House of Assembly - Fifty-Fifth Parliament, First Session (55-1)
2025-02-05 Daily Xml

Contents

Grievance Debate

Hydrogen Power Plant

Mr PATTERSON (Morphett) (15:10): As I have outlined previously in parliament, the Premier has completely changed the nature and the scope of what he promised to South Australians at the election on his hydrogen power plant.

There were four main promises put up in that policy document—the 2021 election promises—and all four of those promises have either been broken or they are at serious risk of being broken and they are in doubt. This is hugely concerning for South Australians.

The costings done at the time, by this now Malinauskas Labor government back in 2021, under questioning from the opposition, have now been shown to be flawed and it is highly likely that this hydrogen power plant could cost upwards of $1 billion, in addition, with significant delays to the project. Of course, as the government has admitted, this power plant, this significant $1 billion spending, is not aimed at bringing down power prices for households or small businesses here in South Australia to the point where now we have the Malinauskas Labor government changing their commentary around the reason for this plant, wanting to talk all about green steel, never about their hydrogen power plant. When did you last hear them talk about that? Remember, back in 2021, green steel was never a core focus of their policy when it was announced. All the focus was on electricity generation. In fact, when you trawl through that document of 20 pages, all you find is one mention of green steel in that whole 20-page policy.

It is clear, though, the Premier and his hapless minister are having to now make things up on the go, just to try to justify this massive spending that taxpayers here in South Australia are on the hook for. Really, this project has become an amorphous blob. Every time the opposition probes on one part, on a flaw in the plan, it morphs into another thing. They are making it up as they go.

Of course, we have questioned the Premier in parliament as to when green steel will be produced in Whyalla. It certainly will not be produced by 2030. In the questioning just yesterday, there was obfuscation. Going back before Christmas, the Premier really belled the cat when he revealed, 'You are probably looking at two decades away.' That's of little comfort to taxpayers, knowing that they are spending massive amounts of money now, when their power bills are going through the roof.

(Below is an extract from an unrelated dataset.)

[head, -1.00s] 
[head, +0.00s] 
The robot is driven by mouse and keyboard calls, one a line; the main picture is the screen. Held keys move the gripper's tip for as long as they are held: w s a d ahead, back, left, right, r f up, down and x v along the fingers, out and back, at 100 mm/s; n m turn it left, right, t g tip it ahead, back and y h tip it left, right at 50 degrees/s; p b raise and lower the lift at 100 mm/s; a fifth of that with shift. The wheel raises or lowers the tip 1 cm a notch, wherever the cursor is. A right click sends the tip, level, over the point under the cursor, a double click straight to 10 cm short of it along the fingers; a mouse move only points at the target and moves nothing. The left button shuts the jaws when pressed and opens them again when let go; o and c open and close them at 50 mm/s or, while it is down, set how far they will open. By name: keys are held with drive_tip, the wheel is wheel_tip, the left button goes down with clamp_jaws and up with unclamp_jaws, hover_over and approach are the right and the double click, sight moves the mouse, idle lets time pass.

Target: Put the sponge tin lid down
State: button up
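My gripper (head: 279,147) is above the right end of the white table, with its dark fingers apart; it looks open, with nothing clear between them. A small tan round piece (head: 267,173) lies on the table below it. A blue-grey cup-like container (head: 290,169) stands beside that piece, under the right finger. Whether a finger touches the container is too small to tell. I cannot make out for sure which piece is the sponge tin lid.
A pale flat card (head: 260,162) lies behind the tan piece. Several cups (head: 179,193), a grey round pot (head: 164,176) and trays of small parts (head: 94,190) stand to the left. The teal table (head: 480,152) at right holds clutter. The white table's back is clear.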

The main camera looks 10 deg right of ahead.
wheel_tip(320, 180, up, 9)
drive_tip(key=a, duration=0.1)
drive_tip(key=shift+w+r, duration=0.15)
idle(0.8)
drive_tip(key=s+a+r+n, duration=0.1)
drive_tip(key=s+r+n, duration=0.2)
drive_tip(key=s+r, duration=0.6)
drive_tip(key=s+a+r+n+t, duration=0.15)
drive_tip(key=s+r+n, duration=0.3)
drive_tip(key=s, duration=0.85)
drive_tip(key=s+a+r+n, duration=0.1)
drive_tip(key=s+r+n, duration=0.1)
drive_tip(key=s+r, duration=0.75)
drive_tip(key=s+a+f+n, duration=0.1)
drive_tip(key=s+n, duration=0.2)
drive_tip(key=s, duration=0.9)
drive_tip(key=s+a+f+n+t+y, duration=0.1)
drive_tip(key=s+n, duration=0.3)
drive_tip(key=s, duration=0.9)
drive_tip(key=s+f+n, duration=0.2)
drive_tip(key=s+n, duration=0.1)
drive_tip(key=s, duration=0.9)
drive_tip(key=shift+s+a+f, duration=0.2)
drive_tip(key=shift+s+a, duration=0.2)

Sanjeev Gupta, what has he got to say about this? He said that the electric arc furnace and the direct reduced iron plant are dependent on increased gas supply into Whyalla; not hydrogen, increased gas supply. It is obvious, because any path to low emission steel in Australia has to be produced economically and also at a scale—not just on a spreadsheet, not in a lab—but in a big industrial plant, so in the next two decades the only way you can have a transition is from coal to gas no matter how much this Premier tries to spin a coal to green hydrogen transition.

Let me be clear, the opposition supports a coal to gas transition; it's sensible, it's economic. By sheer necessity at the moment we have talked about the massive problems going on with the steel furnace here and to keep that steelworks going. GFG are throwing all their resources at just getting the furnace going, running on coking coal. They need to do that for probably five-plus years, rather than spending what is a significant, massive capital investment on principally the Premier's green dreams.

In question time today we asked was Sanjeev Gupta consulted about this plan back in 2021, and what we found is they could not really answer it, and then they said GFG had other plans. Now here we have the government, the Premier, the energy minister, despite the four broken promises and all the delays that fall at the feet of this Labor government, trying to blame someone else. What rings true as well, how about the promise on ramping? Blaming other people. They are always blaming other people, this government, never theirs.

The Premier was starting to get angry though because GFG is not realising his great dreams. The problem is he has got sucked into this green dream; it is now turning into a green nightmare. Unfortunately, as the saying goes, there is a sucker born every minute. Why is it that there are so many suckers born in this Malinauskas Labor government to go along with this, led by the Premier and led by the energy minister? It is a real concern for South Australians, who are up for $1 billion. We have got energy companies that have pulled out, but the Malinauskas Labor government and the Premier are arrogantly continuing down this path.